- **Problem requirements**
The answer is one number: how many lines hold the string "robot".
[START]
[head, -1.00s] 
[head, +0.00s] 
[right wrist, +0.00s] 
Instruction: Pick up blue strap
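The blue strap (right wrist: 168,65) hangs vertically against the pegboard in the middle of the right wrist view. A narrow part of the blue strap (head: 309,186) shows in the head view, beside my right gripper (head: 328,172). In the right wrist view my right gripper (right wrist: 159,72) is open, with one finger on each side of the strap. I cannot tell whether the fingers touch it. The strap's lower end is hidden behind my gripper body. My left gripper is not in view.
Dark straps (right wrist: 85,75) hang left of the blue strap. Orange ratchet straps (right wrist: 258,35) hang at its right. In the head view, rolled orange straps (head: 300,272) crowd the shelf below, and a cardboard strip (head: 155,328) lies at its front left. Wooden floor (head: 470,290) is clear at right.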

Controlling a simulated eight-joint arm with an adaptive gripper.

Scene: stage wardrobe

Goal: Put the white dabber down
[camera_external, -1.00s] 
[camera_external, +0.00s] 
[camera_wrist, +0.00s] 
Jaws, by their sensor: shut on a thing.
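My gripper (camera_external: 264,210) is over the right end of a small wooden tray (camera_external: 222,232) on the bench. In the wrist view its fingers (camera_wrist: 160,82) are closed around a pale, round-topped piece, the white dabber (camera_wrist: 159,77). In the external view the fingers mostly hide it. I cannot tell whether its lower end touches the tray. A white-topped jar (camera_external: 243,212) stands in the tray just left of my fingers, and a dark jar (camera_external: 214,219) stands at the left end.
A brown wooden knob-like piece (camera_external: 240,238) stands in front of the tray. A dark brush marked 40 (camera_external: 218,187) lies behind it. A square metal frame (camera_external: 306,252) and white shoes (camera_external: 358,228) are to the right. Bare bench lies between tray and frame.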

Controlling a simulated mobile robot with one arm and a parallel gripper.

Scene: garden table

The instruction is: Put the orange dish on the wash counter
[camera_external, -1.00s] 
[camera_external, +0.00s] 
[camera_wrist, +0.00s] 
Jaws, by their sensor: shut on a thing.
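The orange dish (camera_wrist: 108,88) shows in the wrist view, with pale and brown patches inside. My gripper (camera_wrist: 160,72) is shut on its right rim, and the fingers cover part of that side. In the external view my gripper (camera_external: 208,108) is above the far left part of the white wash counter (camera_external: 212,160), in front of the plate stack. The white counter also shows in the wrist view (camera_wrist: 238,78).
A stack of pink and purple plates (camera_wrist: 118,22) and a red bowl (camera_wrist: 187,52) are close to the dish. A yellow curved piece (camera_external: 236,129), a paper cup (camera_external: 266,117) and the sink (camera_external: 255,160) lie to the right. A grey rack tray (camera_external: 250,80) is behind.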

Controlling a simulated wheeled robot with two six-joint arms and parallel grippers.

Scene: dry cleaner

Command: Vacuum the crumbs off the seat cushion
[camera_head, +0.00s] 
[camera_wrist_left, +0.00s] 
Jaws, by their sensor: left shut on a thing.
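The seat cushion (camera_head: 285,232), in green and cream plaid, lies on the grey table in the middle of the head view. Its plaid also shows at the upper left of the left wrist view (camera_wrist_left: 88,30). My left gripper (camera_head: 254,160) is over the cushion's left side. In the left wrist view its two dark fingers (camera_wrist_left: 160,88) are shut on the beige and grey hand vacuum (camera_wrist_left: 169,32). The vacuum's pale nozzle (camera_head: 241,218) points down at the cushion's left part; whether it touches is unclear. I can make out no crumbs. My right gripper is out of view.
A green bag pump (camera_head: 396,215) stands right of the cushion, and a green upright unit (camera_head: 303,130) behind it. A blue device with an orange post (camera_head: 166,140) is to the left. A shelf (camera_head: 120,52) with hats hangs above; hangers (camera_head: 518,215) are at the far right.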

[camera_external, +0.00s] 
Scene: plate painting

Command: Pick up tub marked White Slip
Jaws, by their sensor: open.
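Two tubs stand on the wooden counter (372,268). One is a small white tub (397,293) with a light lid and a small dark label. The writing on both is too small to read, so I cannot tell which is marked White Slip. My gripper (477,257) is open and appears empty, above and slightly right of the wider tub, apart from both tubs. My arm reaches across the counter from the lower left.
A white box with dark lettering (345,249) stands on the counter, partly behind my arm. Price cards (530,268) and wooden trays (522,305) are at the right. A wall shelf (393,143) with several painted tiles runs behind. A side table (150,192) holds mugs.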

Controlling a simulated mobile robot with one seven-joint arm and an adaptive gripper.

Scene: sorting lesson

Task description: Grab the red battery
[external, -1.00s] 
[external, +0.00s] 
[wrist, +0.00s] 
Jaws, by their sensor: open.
[END]
- **Answer to the task**
3